Крайняя сдержанность персонажа саги, его неготовность дать волю своим эмоциям, нежелание раскрыться нередко порождают поведение, которое может показаться неадекватным. Ухмылка, смех возникают в неподобающие, казалось бы, моменты. Но за ними кроются глубокие эмоции и непреклонная воля к действию.
Интерес к человеческой личности в эпоху Средневековья, разумеется, – существенно иной, нежели в Новое время. Личность в сагах очерчена весьма расплывчато, ее границы как бы размыты. В противоположность «атомарной» трактовке личности в культуре, нам более близкой и понятной, личность человека того периода не была замкнута в себе самой и не противопоставлялась столь же резко всем другим. Она достаточно четко противостоит «чужим», посторонним людям, с которыми данное лицо не связано родством, свойством, дружбой. По отношению к этим людям индивид занимает позицию настороженности, легко переходящей во враждебность; в случае необходимости никакие запреты не помешают ему напасть на них, совершить убийство или причинить иной ущерб; чужого допустимо обмануть. Нормы поведения среди «чужих» ясно и откровенно изложены в «Речах Высокого». Граница между собой и «чужими» вполне определенная. В сагах она как бы обведена кровавой чертой – это кровь, легко проливаемая в бесчисленных стычках и распрях.

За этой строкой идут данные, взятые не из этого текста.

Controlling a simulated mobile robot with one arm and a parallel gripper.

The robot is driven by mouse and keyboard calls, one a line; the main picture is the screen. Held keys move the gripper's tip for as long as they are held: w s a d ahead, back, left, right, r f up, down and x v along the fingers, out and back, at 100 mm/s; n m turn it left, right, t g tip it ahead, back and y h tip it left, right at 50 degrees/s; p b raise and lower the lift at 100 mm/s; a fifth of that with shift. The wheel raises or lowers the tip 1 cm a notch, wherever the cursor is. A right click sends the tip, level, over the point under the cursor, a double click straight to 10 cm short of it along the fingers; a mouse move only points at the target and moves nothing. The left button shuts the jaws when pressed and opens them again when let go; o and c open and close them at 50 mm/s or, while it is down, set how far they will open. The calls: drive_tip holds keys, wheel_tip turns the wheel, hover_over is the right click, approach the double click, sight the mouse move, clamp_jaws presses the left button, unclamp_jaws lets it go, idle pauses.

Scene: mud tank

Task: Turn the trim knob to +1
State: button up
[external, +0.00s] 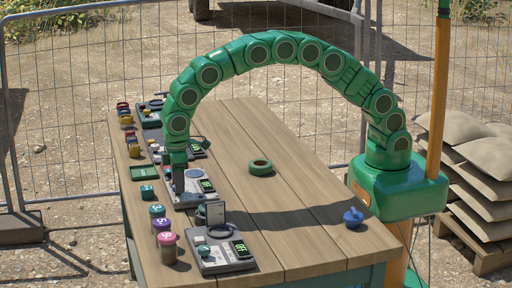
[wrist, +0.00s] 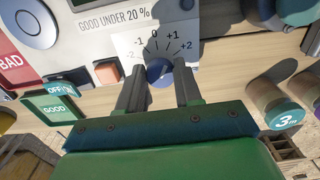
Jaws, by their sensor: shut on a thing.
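The trim knob (wrist: 158,72) is blue and round. In the wrist view it sits below a white dial plate (wrist: 135,48) marked -2, -1, 0, +1 and +2. My gripper (wrist: 160,80) has its two dark fingers on either side of the knob and is shut on it. I cannot make out which mark the knob points to. In the external view my gripper (external: 178,188) reaches down onto the middle grey instrument (external: 186,200), which has a lit green display (external: 207,185). The fingers and arm hide the knob there.
A second instrument (external: 220,262) with an OFF display stands nearer. Jars with coloured lids (external: 167,238) line the table's left edge, beside a green tray (external: 143,173). A green ring (external: 261,167) and a blue object (external: 353,217) lie on the otherwise open right side.

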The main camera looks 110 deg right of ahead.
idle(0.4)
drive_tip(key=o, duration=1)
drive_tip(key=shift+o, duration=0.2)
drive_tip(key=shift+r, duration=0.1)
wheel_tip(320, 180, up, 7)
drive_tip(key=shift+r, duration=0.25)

Но отношения индивида со «своими», с членами семьи, сородичами, с людьми, связанными с ним брачными узами, дружбой, побратимством, строились на существенно иной основе. К этому же кругу «своих» принадлежали те, кто брал к себе на воспитание ребенка из данной семьи, отчасти и зависимые люди, входившие в домохозяйство. Сородичам надлежало по возможности оказывать всяческую помощь, защищать родственника и мстить за него в случае его гибели или нанесения ему иного ущерба, если это не противоречило другим обязательствам и интересам.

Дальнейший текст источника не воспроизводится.